State the number of lines in these records holding "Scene". Say nothing more.

══ PROVIDED MATERIAL ══

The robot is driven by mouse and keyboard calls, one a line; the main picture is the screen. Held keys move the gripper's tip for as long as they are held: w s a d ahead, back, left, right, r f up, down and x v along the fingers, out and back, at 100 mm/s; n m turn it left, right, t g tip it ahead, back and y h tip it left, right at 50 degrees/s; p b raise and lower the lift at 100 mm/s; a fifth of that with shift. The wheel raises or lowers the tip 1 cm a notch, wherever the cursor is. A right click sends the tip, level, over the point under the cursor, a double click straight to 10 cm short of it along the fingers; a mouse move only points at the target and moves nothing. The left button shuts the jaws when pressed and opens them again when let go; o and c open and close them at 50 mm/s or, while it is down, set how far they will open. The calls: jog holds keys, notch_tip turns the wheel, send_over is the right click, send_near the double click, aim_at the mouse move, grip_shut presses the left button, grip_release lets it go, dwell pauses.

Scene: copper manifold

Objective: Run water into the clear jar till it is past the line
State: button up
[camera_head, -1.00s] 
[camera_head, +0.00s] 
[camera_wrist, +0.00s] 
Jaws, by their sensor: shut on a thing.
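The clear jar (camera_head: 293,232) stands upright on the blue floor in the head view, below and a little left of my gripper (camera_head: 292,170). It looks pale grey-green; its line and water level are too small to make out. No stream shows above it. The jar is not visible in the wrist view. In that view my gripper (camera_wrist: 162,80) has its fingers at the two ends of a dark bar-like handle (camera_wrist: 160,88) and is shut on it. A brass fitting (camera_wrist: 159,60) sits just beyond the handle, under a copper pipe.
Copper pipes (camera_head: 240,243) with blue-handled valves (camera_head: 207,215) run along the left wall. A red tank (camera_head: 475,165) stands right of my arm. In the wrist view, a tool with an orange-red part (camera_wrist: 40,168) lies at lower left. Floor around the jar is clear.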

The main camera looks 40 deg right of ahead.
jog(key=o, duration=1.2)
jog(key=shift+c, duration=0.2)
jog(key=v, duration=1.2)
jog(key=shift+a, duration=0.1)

═══
══ PROVIDED MATERIAL ══

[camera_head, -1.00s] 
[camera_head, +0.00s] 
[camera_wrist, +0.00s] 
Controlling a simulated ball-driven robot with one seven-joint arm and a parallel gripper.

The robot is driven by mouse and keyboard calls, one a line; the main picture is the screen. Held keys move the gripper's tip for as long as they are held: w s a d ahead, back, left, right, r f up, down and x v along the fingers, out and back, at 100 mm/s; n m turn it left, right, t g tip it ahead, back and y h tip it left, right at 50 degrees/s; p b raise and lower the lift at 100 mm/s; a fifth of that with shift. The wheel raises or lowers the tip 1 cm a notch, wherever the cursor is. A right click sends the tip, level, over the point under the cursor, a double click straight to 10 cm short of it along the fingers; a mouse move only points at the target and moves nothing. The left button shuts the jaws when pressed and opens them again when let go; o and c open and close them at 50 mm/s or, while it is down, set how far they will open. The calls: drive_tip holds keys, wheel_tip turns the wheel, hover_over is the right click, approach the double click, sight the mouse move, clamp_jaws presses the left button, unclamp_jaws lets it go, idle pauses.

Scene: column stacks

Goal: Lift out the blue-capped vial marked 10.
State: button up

═══

*RESULT*.
2